南海地区地震背景噪声成像与壳幔深部结构

利用南海地区28个陆地地震台站和2个布设于太平岛和东沙岛的新增海岛地震台站2011—2016年间的连续地震背景噪声波形数据,使用互相关方法计算得到了台站间的互相关函数,并提取出Rayleigh面波群速度和相速度频散曲线.采用快速行进和子空间方法反演获得了南海及周边地区12～40s周期的Rayleigh面波群速度和相速度图像,并联合反演得到了研究区深至60km的三维S波速度结构.考虑到南海数千米厚海水层对于面波频散反演的严重影响,本文在反演模型中加入了水层,显著提高了反演结果的可靠性.成像结果表明:南海及周边地区地壳上地幔顶部S波速度结构存在显著的横向不均匀性,并与这一区域的主要构造单元具有较好的空间对应关系.在5～10km深度,莺歌海—宋红盆地区的低速异常特征可能与盆地较厚的沉积层有关.在5～15km深度,海域高速异常区与海盆空间位置具有高度一致性,推测与海盆区地壳厚度相对陆缘区明显偏薄有关.当深度从20km增加至30km,海盆区的高速特征扩展至了陆缘地区,反映了地壳厚度从海盆至陆缘逐渐增厚的趋势,与OBS(海底地震仪)深地震剖面给出的地壳精细结构结果一致.至35～60km深度,海盆的高速异常特征依然明显,且速度值随深度增加整体呈现上升的趋势,推测南海海盆区的岩石圈厚度应该大于60km.

Ambient noise tomography and deep structure in the crust and mantle of the South China Sea

Using the continuous seismic ambient noise data recorded by 28 land seismic stations in the area surrounding the South China Sea and 2 island stations on Dongsha Island and Taiping Island during January 2011 and December 2016, we calculated the cross-correlation functions between station-pairs utilizing the cross-correlation method, and extracted the Rayleigh surface wave group velocity and phase velocity dispersion curves based on it.

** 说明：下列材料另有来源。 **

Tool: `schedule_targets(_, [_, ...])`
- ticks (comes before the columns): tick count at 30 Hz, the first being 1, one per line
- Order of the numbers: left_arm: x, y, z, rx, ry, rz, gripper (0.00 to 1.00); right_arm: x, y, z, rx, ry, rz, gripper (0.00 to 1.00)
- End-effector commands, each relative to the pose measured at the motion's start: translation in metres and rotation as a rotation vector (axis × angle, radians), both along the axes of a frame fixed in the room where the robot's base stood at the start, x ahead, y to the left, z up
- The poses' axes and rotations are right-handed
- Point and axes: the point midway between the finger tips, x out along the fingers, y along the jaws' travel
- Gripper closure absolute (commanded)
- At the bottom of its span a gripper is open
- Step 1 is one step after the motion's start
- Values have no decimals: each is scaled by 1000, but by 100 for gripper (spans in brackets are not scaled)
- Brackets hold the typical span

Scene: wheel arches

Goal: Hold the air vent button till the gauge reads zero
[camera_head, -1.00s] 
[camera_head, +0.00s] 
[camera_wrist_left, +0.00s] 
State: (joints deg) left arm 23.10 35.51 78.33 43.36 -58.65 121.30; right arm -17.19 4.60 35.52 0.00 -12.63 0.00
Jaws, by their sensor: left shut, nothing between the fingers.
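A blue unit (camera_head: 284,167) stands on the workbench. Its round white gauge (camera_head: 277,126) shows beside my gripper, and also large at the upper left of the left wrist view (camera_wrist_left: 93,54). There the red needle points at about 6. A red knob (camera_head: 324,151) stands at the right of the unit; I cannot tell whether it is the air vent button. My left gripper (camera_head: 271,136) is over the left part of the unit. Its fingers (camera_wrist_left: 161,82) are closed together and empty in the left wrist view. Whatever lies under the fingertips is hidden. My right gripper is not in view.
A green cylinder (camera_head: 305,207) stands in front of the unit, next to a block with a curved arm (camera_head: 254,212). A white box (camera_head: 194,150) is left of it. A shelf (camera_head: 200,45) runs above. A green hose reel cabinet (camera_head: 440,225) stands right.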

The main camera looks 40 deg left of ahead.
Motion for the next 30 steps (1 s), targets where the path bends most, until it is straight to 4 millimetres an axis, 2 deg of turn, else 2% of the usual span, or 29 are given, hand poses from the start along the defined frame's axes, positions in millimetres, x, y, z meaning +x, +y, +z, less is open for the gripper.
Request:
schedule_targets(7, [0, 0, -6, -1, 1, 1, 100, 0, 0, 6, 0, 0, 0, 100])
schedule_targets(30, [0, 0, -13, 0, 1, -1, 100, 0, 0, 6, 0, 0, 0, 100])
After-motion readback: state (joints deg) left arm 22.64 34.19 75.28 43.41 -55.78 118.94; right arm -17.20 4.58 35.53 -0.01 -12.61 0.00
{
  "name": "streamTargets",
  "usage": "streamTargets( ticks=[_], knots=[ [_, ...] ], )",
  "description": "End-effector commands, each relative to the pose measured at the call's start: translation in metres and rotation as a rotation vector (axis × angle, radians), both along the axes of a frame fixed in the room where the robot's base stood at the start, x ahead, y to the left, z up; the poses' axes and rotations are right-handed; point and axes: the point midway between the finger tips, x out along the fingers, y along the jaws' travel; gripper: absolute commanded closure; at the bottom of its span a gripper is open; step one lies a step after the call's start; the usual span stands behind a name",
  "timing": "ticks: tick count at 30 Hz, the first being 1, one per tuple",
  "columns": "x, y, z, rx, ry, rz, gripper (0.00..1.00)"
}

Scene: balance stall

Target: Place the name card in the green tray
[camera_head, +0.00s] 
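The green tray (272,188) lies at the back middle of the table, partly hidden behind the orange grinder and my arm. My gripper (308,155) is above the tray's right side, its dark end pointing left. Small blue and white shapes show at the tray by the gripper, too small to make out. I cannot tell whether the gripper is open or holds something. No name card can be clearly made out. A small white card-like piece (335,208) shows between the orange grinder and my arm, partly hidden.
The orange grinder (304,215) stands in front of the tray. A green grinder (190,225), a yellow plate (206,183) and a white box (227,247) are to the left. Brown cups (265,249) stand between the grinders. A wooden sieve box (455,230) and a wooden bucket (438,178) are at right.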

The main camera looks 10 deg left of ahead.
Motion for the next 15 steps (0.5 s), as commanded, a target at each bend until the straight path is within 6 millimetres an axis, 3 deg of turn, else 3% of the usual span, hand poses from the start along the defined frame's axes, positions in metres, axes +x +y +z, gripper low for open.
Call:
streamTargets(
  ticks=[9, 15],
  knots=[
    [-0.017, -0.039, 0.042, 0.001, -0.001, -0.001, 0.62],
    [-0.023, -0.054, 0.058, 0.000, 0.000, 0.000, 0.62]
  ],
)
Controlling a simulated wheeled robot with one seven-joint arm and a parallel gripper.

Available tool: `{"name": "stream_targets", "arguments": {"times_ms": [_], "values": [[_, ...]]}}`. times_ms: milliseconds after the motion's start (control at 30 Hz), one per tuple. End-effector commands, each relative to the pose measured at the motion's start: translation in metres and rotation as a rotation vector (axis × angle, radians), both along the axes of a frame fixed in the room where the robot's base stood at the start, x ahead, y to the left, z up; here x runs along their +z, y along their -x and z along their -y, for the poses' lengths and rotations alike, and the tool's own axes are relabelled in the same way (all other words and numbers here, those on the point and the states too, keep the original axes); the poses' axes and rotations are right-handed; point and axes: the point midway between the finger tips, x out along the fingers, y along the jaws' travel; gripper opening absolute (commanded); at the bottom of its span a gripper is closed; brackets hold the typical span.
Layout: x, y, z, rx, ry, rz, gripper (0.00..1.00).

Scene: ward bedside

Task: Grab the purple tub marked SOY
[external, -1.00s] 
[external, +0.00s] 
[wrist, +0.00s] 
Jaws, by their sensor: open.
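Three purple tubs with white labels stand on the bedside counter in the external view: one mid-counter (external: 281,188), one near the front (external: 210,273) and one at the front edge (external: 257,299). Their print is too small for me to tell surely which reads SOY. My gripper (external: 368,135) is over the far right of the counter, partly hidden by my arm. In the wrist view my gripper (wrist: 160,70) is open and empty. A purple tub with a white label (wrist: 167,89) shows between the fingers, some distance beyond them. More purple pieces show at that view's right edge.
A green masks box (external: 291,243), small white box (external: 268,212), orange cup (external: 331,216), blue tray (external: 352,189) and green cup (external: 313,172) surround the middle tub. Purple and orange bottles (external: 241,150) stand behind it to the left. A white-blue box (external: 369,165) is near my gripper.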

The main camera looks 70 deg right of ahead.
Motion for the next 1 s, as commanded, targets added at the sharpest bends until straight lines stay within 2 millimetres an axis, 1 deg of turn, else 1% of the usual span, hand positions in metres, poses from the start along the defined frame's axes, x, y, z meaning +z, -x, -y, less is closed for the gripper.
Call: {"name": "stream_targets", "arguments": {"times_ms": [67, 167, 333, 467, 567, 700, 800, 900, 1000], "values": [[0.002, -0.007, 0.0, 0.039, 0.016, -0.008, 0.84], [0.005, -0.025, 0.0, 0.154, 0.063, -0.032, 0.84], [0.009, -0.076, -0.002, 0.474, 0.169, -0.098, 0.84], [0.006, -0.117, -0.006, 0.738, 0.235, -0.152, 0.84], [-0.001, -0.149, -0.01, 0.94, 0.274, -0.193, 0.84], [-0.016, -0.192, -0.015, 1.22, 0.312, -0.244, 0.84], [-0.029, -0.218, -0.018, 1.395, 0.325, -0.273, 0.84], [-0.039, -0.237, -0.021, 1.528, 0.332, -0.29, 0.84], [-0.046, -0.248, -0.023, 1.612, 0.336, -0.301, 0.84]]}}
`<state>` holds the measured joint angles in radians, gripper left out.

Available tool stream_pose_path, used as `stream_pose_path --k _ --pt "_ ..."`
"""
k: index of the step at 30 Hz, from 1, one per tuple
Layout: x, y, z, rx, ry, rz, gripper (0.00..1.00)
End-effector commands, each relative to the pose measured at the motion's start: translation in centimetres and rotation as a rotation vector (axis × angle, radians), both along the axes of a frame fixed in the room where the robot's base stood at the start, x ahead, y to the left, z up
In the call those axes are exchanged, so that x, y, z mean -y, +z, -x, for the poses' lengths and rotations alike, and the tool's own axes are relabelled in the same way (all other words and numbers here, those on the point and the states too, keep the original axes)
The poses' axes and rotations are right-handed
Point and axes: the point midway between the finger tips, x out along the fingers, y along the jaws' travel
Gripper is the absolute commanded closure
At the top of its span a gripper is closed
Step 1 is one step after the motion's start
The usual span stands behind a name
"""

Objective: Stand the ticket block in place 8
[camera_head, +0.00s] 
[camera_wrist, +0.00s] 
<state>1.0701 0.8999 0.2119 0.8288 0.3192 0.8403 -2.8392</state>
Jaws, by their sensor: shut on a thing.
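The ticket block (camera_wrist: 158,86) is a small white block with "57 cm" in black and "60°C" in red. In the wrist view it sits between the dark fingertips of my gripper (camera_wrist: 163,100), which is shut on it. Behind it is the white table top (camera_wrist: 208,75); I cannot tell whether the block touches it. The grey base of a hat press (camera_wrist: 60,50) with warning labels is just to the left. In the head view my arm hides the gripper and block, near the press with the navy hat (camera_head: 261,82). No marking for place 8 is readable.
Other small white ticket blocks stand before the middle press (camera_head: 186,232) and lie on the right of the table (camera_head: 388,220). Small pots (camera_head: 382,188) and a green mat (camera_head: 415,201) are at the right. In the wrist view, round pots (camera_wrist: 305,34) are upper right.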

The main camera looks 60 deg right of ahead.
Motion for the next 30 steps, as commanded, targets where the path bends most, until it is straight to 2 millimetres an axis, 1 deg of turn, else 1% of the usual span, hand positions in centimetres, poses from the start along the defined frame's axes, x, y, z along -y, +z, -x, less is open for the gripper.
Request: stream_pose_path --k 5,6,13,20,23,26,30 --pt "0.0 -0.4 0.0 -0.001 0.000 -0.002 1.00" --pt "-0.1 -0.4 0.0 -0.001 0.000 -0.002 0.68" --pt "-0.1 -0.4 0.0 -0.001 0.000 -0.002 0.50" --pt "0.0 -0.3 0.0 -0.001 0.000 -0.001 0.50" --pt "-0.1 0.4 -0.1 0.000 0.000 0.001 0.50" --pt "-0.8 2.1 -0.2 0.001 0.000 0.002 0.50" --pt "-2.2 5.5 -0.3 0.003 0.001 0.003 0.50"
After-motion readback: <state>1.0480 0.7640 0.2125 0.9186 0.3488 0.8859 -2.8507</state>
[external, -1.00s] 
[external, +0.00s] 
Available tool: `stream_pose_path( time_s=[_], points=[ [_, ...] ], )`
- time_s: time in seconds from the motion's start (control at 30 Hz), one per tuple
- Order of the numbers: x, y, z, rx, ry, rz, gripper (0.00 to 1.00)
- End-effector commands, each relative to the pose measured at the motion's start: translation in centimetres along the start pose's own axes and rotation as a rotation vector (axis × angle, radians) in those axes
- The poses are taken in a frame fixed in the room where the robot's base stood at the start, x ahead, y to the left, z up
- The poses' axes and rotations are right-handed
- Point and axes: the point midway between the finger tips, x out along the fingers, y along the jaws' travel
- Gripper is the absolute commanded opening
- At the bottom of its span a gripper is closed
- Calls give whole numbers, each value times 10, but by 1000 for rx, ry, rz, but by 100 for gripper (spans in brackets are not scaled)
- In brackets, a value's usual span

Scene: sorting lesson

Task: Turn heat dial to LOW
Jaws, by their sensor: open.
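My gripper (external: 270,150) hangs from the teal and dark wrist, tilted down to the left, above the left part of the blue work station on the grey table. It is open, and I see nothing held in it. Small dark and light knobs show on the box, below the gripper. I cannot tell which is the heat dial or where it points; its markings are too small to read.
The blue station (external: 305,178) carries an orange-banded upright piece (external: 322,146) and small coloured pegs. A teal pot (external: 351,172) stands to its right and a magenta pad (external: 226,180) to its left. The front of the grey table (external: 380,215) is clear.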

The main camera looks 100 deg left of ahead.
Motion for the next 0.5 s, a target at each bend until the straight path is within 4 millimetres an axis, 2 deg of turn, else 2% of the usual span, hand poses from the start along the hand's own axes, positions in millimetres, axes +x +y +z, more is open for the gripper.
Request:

The group velocity and phase velocity images of South China Sea over period range of 12~40 s were inverted by using Fast Marching and Subspace method. Then, the 3D S-wave velocity structure up to 60 km in depth was inverted by joint inversion. During the inversion process, we added a water layer into the inversion model, considering that several kilometers seawater layer could strongly change the surface wave dispersion behavior. In fact, it is proved that an additional water layer can significantly improve the reliability of the inversion results. From the inverted result, there exists strong lateral variations in the crust and upper mantle structures within the study areas. These variations spatially correlate with the main structural units in this area. At depth of 5~10 km, the Yinggehai-Song Hong Basin is of low velocity, which may be related with the thick sediments layer under the sea. At depth of 5~15 km, the high velocity anomaly in our model correlates well with location of the South China Sea Basin, which may infer that the crust thickness of the sea basin area is much thinner than that of the continental margin area. At depth of 20~30 km, the high-velocity feature of the sea basin extended further to the continental margin area. This reflects the gradual thickening of the crust thickness from the sea basin to the continental margin, which is consistent with the deep seismic profile result obtained using OBS data. In the depth range over 35~60 km, the high-velocity feature of the South China Sea Basin is still obvious and the velocity increases with the depth in general, by which we surmise that the lithosphere thickness of the sea basin should be greater than 60 km.